Amerikan tarihinin en unutulmaz dış işleri başkanı Henry Kissinger'ın "Petrolü kontrol edersen ulusları kontrol edersin" sözünün hala geçerliliğini sürdürdüğü bir modern dünya üzerinde yaşıyoruz.
Tek farkla; artık petrol yerini çeşitli enerji kaynakları aldı. Bunların başında da doğalgaz geliyor.
Belki de yıllar sonra Kissinger'ın bu sözünü "Suyu kontrol edersen ulusları kontrol edersin" şeklinde de duyabiliriz.
Öyle de savurganca yaklaşıyoruz üzerinde yaşadığımız bu soluk mavi toz zerresinde...
Büyük güçlerin, Amerika'nın, Rusya'nın ve artık Çin'in Ortadoğu'daki küçücük bir köydeki ayrılıkları bile koca iç savaşlara evirebilecek bir denklem oluşturması hep bundan.

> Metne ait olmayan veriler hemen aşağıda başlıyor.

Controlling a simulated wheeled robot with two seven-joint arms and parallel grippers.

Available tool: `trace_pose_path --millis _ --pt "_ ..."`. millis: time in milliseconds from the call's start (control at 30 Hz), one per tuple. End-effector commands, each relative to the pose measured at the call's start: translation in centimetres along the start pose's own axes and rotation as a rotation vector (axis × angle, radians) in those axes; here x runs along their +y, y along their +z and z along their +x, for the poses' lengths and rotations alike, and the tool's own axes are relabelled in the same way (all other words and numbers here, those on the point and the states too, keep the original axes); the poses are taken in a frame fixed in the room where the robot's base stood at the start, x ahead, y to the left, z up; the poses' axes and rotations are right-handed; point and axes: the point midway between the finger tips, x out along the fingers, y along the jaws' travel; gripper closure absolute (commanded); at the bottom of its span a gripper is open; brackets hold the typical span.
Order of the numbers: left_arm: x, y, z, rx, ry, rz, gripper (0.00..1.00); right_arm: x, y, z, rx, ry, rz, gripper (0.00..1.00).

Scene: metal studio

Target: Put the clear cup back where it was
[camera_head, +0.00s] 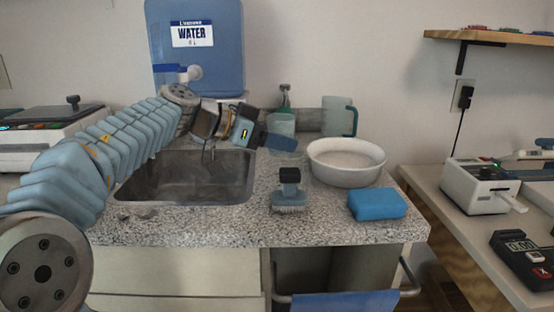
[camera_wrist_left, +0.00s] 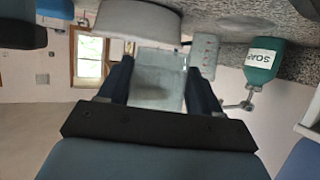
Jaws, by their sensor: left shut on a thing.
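My left gripper (camera_head: 280,142) reaches over the back of the counter, behind the sink's right edge. In the left wrist view it is shut on the clear cup (camera_wrist_left: 158,82), which sits between its two fingers. In the head view the gripper mostly hides the cup. I cannot tell whether the cup touches the counter. My right gripper is not in view.
A green soap bottle (camera_head: 282,123) and a mug with a blue-green handle (camera_head: 340,116) stand behind the gripper. A white bowl (camera_head: 346,178) is to its right. A brush (camera_head: 289,192) and blue sponge (camera_head: 377,204) lie in front. The sink (camera_head: 187,180) is left.

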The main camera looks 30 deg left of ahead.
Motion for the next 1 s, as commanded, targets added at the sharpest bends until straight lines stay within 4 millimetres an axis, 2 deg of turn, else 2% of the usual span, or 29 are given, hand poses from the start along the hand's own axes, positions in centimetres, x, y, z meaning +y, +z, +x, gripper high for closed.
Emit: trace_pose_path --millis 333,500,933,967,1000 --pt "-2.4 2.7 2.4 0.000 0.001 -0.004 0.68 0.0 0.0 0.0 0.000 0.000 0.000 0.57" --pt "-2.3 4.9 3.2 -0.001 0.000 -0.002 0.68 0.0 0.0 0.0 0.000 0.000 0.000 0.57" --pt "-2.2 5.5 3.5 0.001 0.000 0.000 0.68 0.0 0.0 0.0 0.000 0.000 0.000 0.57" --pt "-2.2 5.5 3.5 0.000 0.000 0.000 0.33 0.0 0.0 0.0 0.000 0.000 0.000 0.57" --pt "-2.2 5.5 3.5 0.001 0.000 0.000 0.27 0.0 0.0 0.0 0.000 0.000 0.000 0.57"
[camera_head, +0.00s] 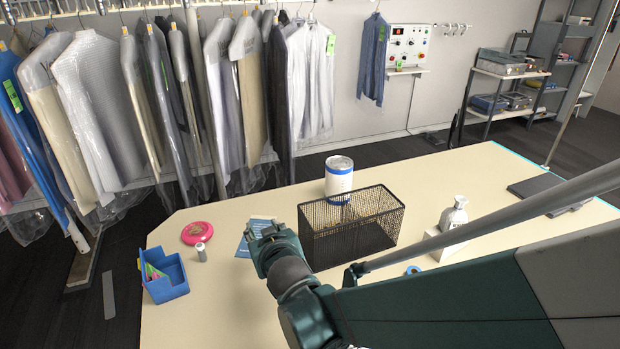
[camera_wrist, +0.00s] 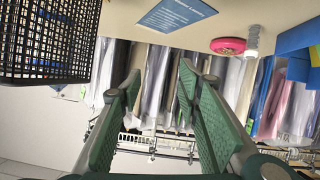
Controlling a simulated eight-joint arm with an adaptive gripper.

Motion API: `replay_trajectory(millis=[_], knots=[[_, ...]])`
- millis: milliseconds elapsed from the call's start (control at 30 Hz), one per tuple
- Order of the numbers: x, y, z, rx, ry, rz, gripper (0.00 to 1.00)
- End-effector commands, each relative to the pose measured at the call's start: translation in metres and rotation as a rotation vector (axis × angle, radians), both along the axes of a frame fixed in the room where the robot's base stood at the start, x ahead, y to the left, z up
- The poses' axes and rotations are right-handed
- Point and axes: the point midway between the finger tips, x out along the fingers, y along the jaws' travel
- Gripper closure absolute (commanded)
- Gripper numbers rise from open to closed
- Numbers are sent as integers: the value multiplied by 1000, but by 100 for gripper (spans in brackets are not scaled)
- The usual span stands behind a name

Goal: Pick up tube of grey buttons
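The tube of grey buttons (camera_head: 202,252) looks like a small grey cylinder standing upright on the table, between a pink disc and a blue bin. It also shows in the wrist view as a small pale cylinder (camera_wrist: 252,40) beside the pink disc. My gripper (camera_head: 262,238) is above the table, to the right of the tube and apart from it. In the wrist view my gripper (camera_wrist: 160,88) has its two green fingers spread, with nothing between them.
The table (camera_head: 190,318) also holds a pink disc (camera_head: 197,232), a blue bin (camera_head: 166,277), a blue leaflet (camera_head: 243,246), a black mesh basket (camera_head: 350,232) close right of my gripper, a white tub (camera_head: 339,176) and a white bottle (camera_head: 453,215). Bagged garments (camera_head: 95,105) hang behind.

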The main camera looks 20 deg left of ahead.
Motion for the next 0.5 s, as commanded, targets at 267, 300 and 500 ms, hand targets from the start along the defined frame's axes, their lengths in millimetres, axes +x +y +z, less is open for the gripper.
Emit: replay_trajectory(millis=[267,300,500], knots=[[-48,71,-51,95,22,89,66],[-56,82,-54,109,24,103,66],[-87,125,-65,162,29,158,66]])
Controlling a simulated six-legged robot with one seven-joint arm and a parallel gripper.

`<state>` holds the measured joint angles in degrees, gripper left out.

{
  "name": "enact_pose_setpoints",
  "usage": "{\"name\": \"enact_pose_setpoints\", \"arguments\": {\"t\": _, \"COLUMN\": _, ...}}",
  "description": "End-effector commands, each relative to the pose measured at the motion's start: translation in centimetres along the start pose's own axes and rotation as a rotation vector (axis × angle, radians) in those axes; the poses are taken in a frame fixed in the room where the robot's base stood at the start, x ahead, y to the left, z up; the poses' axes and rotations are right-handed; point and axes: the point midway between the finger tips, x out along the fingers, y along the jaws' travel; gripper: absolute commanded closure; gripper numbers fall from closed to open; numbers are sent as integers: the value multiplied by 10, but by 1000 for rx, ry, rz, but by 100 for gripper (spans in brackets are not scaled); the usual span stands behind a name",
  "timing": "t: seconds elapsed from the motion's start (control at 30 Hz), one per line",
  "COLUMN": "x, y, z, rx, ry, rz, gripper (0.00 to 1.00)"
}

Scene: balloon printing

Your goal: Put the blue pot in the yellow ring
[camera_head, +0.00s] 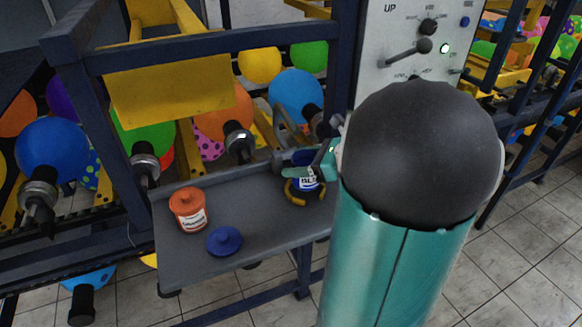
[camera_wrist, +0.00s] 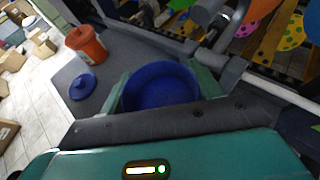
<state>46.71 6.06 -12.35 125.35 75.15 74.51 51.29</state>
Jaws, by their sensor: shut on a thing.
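The blue pot (camera_head: 310,184), with a white label, stands upright at the right end of the grey tray in the head view. In the wrist view the open-topped blue pot (camera_wrist: 160,88) sits between my fingers. My gripper (camera_head: 308,170) is shut on it, one finger on each side; the fingers also show in the wrist view (camera_wrist: 160,84). The yellow ring (camera_head: 293,197) shows as an arc in front of and around the pot's lower part. The pot's base is hidden, so I cannot tell whether it rests on the tray inside the ring or hangs just above.
A loose blue lid (camera_head: 224,241) and an orange pot with its lid on (camera_head: 188,210) are on the left of the grey tray (camera_head: 270,225). Dark frame posts, nozzles and balloons stand behind the tray. A control panel (camera_head: 385,75) rises behind my arm.

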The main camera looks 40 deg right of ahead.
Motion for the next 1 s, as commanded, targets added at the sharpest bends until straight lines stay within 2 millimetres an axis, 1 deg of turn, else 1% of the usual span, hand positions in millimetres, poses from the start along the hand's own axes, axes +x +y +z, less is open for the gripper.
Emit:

Geçtiğimiz günlerde dünyanın en iyi 500 üniversitesi sıralamasında 1. sırada kendisine yer bulan MIT üniversitesinde yapılan bir araştırmada dünya enerji talebinin 2050 yılına kadar günümüzdekinin üç katına çıkabileceği sonucuna ulaşılmış.
E hal böyle olunca bu tüketimi karşılayacak üretimin nerede ve nasıl olacağını da düşünmüyor değiller!
"Akdeniz'in üzerindeki kara bulutlar"
İşte orada da devreye Akdeniz giriyor!
Hani şu iklimin değişip Akdeniz olması için üzerine şiirler, şarkılar yazılan Akdeniz'in üzerinde koca bir kara bulut dolaşıyor
Dolaşan sadece kara bulut olsa yine iyi. Savaş gemileri, arama gemileri, sondaj kuyuları ve daha bir sürü tehlikeli adamlar Akdeniz'de kalıcı kalmanın hayalleri içerisinde.
Peki günlerden temmuz ise bir başka olacak olan Akdeniz'i neden Antalyalı, İskenderunlu, Beyrutlu, Selanikli ya da Kahireli biri konuşmuyor da
Washington'da, Moskova'da ve hatta Pekin'de üzerine planlar yapılıyor.
Türk siyasetine geçen cümle ile anlatalım;
Bakın arkadaşlar burası çok önemli!
Doğu Akdeniz'de e 'Levant Havzası' olarak bilinen bölgede (Mısır, İsrail, Gazze'nin kıta sahanlığı gibi düşünün) toplamda 1,7 milyar varillik iki petrol rezervi olduğu tahmin ediliyor.
Fakat bölgenin doğalgaz zenginliği enerji devlerinin iştahını daha fazla kabartıyor.
Bölgede büyük oranda deniz yatağında olan çıkarılabilir doğal gaz rezervinin 3,45 trilyon metreküp olduğu tahmin ediliyor.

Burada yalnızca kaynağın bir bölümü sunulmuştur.